— begin Input —

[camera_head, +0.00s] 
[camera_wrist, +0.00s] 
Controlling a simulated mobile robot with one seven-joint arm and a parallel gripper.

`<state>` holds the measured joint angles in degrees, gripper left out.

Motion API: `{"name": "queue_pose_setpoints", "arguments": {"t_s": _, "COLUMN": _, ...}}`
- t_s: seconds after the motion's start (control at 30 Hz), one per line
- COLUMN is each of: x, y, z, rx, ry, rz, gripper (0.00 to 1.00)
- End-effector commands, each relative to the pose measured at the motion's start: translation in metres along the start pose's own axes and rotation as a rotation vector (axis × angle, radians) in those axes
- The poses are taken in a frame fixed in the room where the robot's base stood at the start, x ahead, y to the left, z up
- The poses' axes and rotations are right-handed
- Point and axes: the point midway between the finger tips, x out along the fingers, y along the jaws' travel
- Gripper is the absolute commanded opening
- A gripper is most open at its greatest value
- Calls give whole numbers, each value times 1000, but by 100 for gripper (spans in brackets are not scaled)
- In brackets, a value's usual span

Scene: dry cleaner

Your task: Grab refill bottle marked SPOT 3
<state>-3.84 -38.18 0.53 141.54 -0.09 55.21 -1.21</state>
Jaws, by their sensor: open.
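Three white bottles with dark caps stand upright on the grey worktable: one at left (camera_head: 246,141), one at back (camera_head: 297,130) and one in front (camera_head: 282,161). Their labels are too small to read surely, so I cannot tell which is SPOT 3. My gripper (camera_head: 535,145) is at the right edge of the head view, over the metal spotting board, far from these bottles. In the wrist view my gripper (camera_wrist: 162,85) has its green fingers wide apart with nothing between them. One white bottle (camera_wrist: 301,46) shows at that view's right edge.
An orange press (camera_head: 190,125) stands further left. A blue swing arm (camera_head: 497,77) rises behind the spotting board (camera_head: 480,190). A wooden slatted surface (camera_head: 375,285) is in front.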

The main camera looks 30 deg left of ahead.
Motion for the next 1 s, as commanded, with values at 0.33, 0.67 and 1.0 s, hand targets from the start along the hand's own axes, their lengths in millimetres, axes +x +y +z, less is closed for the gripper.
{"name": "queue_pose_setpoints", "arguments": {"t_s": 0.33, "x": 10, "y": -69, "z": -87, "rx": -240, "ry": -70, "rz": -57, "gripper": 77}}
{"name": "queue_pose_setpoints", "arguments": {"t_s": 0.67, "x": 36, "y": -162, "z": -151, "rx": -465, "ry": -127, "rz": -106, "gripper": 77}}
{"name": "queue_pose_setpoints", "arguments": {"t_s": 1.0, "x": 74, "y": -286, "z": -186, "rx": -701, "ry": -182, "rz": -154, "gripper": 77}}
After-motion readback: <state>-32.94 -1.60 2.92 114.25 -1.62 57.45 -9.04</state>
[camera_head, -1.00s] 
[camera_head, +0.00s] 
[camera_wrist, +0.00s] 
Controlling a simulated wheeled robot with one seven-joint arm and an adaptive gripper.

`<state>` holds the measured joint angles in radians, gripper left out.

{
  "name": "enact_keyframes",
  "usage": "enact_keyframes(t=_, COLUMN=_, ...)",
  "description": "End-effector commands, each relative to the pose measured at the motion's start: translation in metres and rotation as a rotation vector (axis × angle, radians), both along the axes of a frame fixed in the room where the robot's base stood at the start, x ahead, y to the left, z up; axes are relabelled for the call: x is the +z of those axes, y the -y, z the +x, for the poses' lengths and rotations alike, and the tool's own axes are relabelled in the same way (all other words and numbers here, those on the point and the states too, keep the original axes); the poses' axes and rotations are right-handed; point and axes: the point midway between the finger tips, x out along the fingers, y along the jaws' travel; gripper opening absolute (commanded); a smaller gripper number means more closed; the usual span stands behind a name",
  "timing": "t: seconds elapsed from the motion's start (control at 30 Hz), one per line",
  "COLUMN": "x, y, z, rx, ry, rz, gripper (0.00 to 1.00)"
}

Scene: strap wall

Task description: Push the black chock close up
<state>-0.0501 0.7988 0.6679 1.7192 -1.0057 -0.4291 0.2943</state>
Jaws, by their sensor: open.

— end Input —

# Your goal
Each line above must be reproduced exactly as it stands.

# Written solution
[camera_head, +0.00s] 
[camera_wrist, +0.00s] 
Controlling a simulated mobile robot with one seven-joint arm and a parallel gripper.

`<state>` holds the measured joint angles in degrees, gripper left out.

Motion API: `{"name": "queue_pose_setpoints", "arguments": {"t_s": _, "COLUMN": _, ...}}`
- t_s: seconds after the motion's start (control at 30 Hz), one per line
- COLUMN is each of: x, y, z, rx, ry, rz, gripper (0.00 to 1.00)
- End-effector commands, each relative to the pose measured at the motion's start: translation in metres along the start pose's own axes and rotation as a rotation vector (axis × angle, radians) in those axes
- The poses are taken in a frame fixed in the room where the robot's base stood at the start, x ahead, y to the left, z up
- The poses' axes and rotations are right-handed
- Point and axes: the point midway between the finger tips, x out along the fingers, y along the jaws' travel
- Gripper is the absolute commanded opening
- A gripper is most open at its greatest value
- Calls give whole numbers, each value times 1000, but by 100 for gripper (spans in brackets are not scaled)
- In brackets, a value's usual span

Scene: dry cleaner

Your task: Grab refill bottle marked SPOT 3
<state>-3.84 -38.18 0.53 141.54 -0.09 55.21 -1.21</state>
Jaws, by their sensor: open.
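Three white bottles with dark caps stand upright on the grey worktable: one at left (camera_head: 246,141), one at back (camera_head: 297,130) and one in front (camera_head: 282,161). Their labels are too small to read surely, so I cannot tell which is SPOT 3. My gripper (camera_head: 535,145) is at the right edge of the head view, over the metal spotting board, far from these bottles. In the wrist view my gripper (camera_wrist: 162,85) has its green fingers wide apart with nothing between them. One white bottle (camera_wrist: 301,46) shows at that view's right edge.
An orange press (camera_head: 190,125) stands further left. A blue swing arm (camera_head: 497,77) rises behind the spotting board (camera_head: 480,190). A wooden slatted surface (camera_head: 375,285) is in front.

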The main camera looks 30 deg left of ahead.
Motion for the next 1 s, as commanded, with values at 0.33, 0.67 and 1.0 s, hand targets from the start along the hand's own axes, their lengths in millimetres, axes +x +y +z, less is closed for the gripper.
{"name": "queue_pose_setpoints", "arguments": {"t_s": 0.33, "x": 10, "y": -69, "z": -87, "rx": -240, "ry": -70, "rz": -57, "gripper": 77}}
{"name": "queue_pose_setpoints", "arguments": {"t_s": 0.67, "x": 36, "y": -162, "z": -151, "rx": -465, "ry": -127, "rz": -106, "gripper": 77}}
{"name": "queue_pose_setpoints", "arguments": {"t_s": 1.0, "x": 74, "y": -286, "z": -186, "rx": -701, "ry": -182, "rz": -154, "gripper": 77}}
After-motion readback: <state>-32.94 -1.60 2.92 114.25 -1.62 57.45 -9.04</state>
[camera_head, -1.00s] 
[camera_head, +0.00s] 
[camera_wrist, +0.00s] 
Controlling a simulated wheeled robot with one seven-joint arm and an adaptive gripper.

`<state>` holds the measured joint angles in radians, gripper left out.

{
  "name": "enact_keyframes",
  "usage": "enact_keyframes(t=_, COLUMN=_, ...)",
  "description": "End-effector commands, each relative to the pose measured at the motion's start: translation in metres and rotation as a rotation vector (axis × angle, radians), both along the axes of a frame fixed in the room where the robot's base stood at the start, x ahead, y to the left, z up; axes are relabelled for the call: x is the +z of those axes, y the -y, z the +x, for the poses' lengths and rotations alike, and the tool's own axes are relabelled in the same way (all other words and numbers here, those on the point and the states too, keep the original axes); the poses' axes and rotations are right-handed; point and axes: the point midway between the finger tips, x out along the fingers, y along the jaws' travel; gripper opening absolute (commanded); a smaller gripper number means more closed; the usual span stands behind a name",
  "timing": "t: seconds elapsed from the motion's start (control at 30 Hz), one per line",
  "COLUMN": "x, y, z, rx, ry, rz, gripper (0.00 to 1.00)"
}

Scene: strap wall

Task description: Push the black chock close up
<state>-0.0501 0.7988 0.6679 1.7192 -1.0057 -0.4291 0.2943</state>
Jaws, by their sensor: open.

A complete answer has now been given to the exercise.